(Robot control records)
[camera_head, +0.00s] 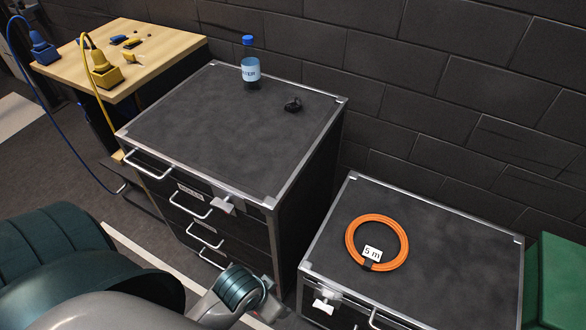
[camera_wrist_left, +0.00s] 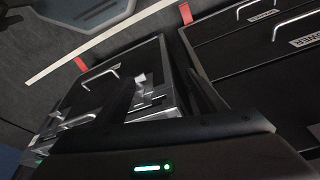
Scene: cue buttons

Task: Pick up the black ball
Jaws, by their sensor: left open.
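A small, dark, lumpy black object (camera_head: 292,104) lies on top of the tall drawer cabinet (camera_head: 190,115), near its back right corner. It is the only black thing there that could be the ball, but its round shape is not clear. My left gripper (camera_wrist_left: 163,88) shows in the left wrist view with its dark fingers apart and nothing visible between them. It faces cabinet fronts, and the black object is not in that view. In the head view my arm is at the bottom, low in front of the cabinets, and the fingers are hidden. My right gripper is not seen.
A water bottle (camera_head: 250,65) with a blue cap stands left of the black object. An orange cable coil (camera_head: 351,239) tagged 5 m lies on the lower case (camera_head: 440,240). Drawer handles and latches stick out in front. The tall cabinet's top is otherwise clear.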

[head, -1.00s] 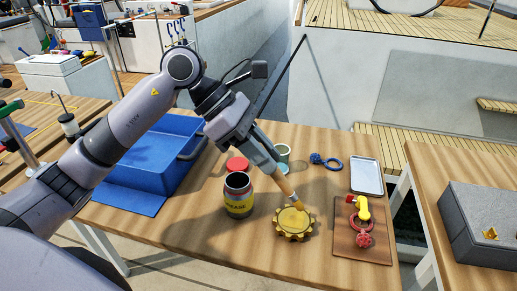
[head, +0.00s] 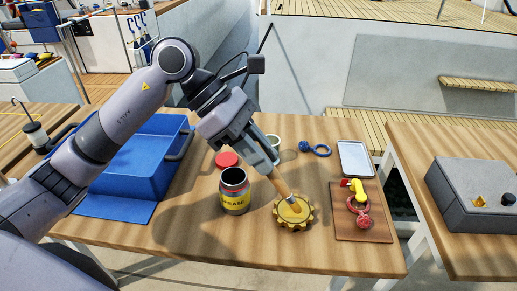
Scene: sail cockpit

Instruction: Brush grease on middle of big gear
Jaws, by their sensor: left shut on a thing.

* Exercise directions
Gather each line of the records holding the string "Scene".

* Result below
Scene: cue buttons
Scene: sail cockpit

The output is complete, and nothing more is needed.